> **WHAT THIS TASK INVOLVES**
Will you write out the data exactly, excluding every picture?

> **RECORDED DATA**
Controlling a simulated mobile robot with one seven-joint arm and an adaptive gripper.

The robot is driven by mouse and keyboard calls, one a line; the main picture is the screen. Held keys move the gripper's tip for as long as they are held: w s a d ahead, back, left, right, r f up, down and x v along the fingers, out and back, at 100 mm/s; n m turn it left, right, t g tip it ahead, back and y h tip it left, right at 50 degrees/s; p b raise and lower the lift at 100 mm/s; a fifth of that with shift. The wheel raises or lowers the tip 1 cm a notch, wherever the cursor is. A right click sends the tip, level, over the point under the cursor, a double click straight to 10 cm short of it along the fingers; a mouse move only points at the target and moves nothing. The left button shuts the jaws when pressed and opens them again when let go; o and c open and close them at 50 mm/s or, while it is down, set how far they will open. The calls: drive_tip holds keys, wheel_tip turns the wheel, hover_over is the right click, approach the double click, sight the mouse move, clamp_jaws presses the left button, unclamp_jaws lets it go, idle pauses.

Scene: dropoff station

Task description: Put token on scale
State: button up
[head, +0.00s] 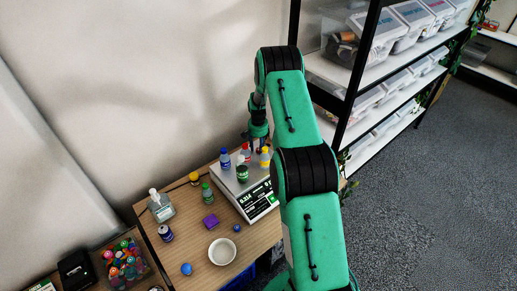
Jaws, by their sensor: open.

> **THE SOLUTION**
Controlling a simulated mobile robot with one seven-joint arm and an adaptive gripper.

The robot is driven by mouse and keyboard calls, one a line; the main picture is the screen. Held keys move the gripper's tip for as long as they are held: w s a d ahead, back, left, right, r f up, down and x v along the fingers, out and back, at 100 mm/s; n m turn it left, right, t g tip it ahead, back and y h tip it left, right at 50 degrees/s; p b raise and lower the lift at 100 mm/s; a fifth of that with shift. The wheel raises or lowers the tip 1 cm a notch, wherever the cursor is. A right click sends the tip, level, over the point under the cursor, a double click straight to 10 cm short of it along the fingers; a mouse move only points at the target and moves nothing. The left button shuts the jaws when pressed and opens them again when let go; o and c open and close them at 50 mm/s or, while it is down, set how far they will open. The calls: drive_tip holds keys, wheel_tip turns the wheel, hover_over is the right click, approach the double click, sight the mouse move, clamp_jaws presses the left button, unclamp_jaws lets it go, idle pauses.

Scene: dropoff station

Task description: Put token on scale
State: button up
[head, +0.00s] 
Jaws, by their sensor: open.

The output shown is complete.